RSF qualifie cette opération d’« arrestation inouïe », évoquant un possible rapatriement forcé en dehors de tout cadre légal, assimilable à une forme de kidnapping transfrontalier. L’organisation demande des clarifications officielles des autorités ivoiriennes et béninoises, tout en réclamant la libération immédiate du journaliste.

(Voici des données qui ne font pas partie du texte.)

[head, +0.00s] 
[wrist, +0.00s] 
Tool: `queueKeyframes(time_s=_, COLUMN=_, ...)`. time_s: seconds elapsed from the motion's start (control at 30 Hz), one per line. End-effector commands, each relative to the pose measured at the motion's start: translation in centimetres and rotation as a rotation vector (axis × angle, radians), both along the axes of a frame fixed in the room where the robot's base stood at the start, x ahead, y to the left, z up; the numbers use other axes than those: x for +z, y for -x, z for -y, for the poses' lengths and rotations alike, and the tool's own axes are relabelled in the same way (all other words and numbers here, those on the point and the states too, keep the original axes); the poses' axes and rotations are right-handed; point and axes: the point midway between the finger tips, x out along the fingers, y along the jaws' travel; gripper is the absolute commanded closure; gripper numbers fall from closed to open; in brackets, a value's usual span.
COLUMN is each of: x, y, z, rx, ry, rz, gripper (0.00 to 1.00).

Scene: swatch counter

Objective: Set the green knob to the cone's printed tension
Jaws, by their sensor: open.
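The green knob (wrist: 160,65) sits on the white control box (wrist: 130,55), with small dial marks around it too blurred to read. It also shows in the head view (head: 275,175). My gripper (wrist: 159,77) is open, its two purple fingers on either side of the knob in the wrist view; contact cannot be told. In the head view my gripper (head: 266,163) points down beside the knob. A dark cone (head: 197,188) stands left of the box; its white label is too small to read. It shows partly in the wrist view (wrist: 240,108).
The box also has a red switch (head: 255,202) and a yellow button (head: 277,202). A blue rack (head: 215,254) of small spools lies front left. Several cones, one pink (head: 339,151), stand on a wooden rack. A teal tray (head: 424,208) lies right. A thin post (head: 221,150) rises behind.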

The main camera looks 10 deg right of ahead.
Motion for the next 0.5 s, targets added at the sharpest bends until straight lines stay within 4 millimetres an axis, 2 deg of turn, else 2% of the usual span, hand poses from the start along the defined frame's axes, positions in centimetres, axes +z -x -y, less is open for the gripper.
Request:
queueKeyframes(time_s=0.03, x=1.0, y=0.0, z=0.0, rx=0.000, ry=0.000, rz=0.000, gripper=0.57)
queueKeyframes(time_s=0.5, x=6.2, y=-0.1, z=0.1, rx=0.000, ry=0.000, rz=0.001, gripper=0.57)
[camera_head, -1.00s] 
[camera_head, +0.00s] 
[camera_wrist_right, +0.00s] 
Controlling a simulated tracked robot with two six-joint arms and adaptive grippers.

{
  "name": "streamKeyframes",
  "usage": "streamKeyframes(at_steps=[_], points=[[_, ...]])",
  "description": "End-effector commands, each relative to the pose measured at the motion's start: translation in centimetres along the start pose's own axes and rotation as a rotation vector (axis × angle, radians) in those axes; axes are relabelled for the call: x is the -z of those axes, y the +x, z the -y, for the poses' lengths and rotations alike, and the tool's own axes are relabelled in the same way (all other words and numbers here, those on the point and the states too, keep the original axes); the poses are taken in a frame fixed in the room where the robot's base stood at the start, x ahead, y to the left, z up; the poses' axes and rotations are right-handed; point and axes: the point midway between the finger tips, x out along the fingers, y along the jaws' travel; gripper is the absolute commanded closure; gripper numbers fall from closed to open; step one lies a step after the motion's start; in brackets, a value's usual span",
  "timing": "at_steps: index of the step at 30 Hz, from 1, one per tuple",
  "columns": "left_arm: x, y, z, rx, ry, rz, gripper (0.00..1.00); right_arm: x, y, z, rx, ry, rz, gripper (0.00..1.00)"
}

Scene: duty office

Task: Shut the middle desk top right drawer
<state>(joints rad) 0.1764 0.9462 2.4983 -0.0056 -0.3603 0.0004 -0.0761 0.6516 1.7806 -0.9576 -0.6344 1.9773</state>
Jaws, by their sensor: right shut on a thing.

Une affaire révélatrice des tensions entre liberté d’expression et contrôle sécuritaire
Si l’on en croit les faits exposés par la défense, l’interpellation de Sossoukpè est loin de relever d’une procédure judiciaire classique. L’absence de mandat d’arrêt international ou d’annonce préalable renforce les soupçons d’une opération conduite sous pression politique. Dans un contexte où plusieurs journalistes, opposants ou activistes béninois ont été poursuivis pour des faits liés à la cybercriminalité ou à la « menace à la sécurité nationale », l’affaire Sossoukpè cristallise les dérives possibles de la lutte contre le terrorisme. Derrière les accusations pénales, c’est toute la question de la liberté de la presse, du journalisme indépendant et des droits numériques qui est posée. Sossoukpè, à travers sa ligne éditoriale acerbe, était devenu l’une des figures de proue de la critique en ligne, ce qui n’est manifestement pas sans conséquence dans un climat de restriction progressive des espaces d’expression au Bénin.
Un procès sous haute surveillance à venir.
L’opinion nationale et internationale suivra de près la suite judiciaire de cette affaire. Au-delà de la culpabilité ou de l’innocence de l’accusé, c’est le respect des garanties procédurales, des droits fondamentaux et de la transparence qui sera au cœur de l’attention.
Pour l’heure, la justice béninoise assure instruire le dossier « en toute indépendance », tandis que la défense plaide pour un traitement conforme aux standards internationaux. La balle est désormais dans le camp des magistrats de la CRIET, dont l’impartialité sera mise à l’épreuve dans une affaire qui dépasse de loin les seuls enjeux judiciaires.